--- begin ---

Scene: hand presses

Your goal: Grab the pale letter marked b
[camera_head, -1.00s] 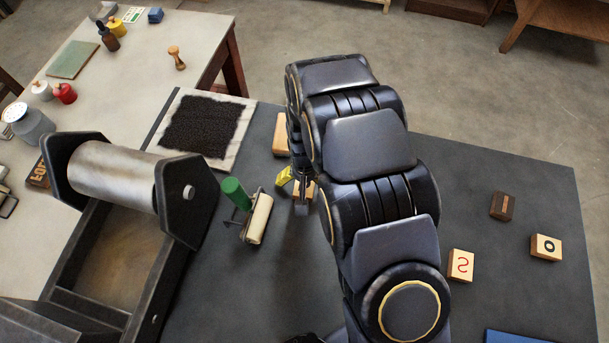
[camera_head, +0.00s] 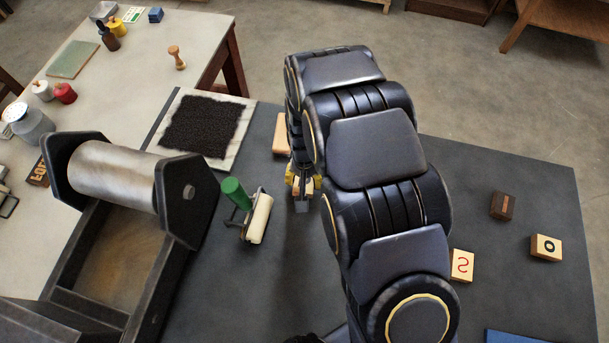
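My gripper (camera_head: 303,186) is low over the dark table, with its yellow-tipped fingers on either side of a small pale block (camera_head: 302,194). My arm and gripper cover most of this block, so its letter cannot be read. Whether the fingers press on it or stand slightly apart is too small to tell. Another pale block (camera_head: 280,138) lies just behind, partly hidden by my arm, with no letter visible. At the right are a pale block with a red S-like mark (camera_head: 462,265) and a pale block with a black ring-shaped mark (camera_head: 545,248). No b is readable.
A green-handled roller (camera_head: 258,219) lies just left of my gripper. The press with its metal cylinder (camera_head: 115,175) stands further left. A black inked pad (camera_head: 201,126) lies behind. A dark brown block (camera_head: 502,206) and a blue item (camera_head: 517,337) are at the right.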

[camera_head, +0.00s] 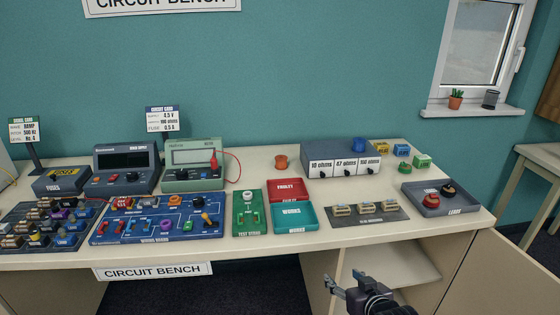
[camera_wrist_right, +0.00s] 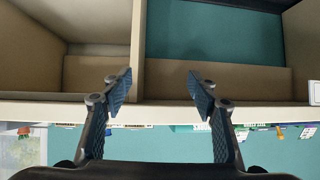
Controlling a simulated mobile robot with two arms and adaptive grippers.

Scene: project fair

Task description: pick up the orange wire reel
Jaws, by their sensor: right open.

--- end ---

| YOUR OBJECTIVE |
Your task is an exact transcription of all the data, minus the pictures.

| RESPONSE BELOW |
Scene: hand presses

Your goal: Grab the pale letter marked b
[camera_head, -1.00s] 
[camera_head, +0.00s] 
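My gripper (camera_head: 303,186) is low over the dark table, with its yellow-tipped fingers on either side of a small pale block (camera_head: 302,194). My arm and gripper cover most of this block, so its letter cannot be read. Whether the fingers press on it or stand slightly apart is too small to tell. Another pale block (camera_head: 280,138) lies just behind, partly hidden by my arm, with no letter visible. At the right are a pale block with a red S-like mark (camera_head: 462,265) and a pale block with a black ring-shaped mark (camera_head: 545,248). No b is readable.
A green-handled roller (camera_head: 258,219) lies just left of my gripper. The press with its metal cylinder (camera_head: 115,175) stands further left. A black inked pad (camera_head: 201,126) lies behind. A dark brown block (camera_head: 502,206) and a blue item (camera_head: 517,337) are at the right.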

[camera_head, +0.00s] 
[camera_wrist_right, +0.00s] 
Controlling a simulated mobile robot with two arms and adaptive grippers.

Scene: project fair

Task description: pick up the orange wire reel
Jaws, by their sensor: right open.

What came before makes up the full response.